Quote exactly the lines spanning from the top of the data below to the line that contains "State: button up", including both.
* start *
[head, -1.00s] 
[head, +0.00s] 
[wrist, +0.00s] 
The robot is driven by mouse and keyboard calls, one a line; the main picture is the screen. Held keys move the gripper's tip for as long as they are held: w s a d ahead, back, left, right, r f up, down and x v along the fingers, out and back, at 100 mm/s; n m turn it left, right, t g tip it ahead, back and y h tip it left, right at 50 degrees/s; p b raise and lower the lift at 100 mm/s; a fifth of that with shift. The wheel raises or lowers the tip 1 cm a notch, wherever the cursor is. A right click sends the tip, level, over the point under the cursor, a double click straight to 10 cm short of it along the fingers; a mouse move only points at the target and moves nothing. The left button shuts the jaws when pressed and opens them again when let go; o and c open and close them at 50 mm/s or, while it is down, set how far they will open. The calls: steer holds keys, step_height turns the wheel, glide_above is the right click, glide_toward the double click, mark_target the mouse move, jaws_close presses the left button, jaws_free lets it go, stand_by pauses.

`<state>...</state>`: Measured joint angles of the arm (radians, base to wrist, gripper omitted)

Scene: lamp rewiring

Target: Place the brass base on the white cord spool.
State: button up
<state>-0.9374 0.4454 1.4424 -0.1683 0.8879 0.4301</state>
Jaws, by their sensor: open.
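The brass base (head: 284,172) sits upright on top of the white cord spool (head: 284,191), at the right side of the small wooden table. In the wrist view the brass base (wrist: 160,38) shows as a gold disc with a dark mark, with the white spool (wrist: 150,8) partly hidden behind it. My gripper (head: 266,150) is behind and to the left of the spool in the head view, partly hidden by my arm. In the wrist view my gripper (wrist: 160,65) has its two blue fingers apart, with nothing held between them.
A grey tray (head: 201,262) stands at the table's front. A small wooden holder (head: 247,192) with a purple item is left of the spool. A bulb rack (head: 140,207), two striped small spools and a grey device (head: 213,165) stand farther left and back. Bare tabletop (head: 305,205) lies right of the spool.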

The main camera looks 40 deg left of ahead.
* end *
Response –
[head, -1.00s] 
[head, +0.00s] 
[wrist, +0.00s] 
The robot is driven by mouse and keyboard calls, one a line; the main picture is the screen. Held keys move the gripper's tip for as long as they are held: w s a d ahead, back, left, right, r f up, down and x v along the fingers, out and back, at 100 mm/s; n m turn it left, right, t g tip it ahead, back and y h tip it left, right at 50 degrees/s; p b raise and lower the lift at 100 mm/s; a fifth of that with shift. The wheel raises or lowers the tip 1 cm a notch, wherever the cursor is. A right click sends the tip, level, over the point under the cursor, a double click straight to 10 cm short of it along the fingers; a mouse move only points at the target and moves nothing. The left button shuts the jaws when pressed and opens them again when let go; o and c open and close them at 50 mm/s or, while it is down, set how far they will open. The calls: steer holds keys, step_height turns the wheel, glide_above is the right click, glide_toward the double click, mark_target the mouse move, jaws_close presses the left button, jaws_free lets it go, stand_by pauses.

`<state>...</state>`: Measured joint angles of the arm (radians, base to wrist, gripper omitted)

Scene: lamp rewiring

Target: Place the brass base on the white cord spool.
State: button up

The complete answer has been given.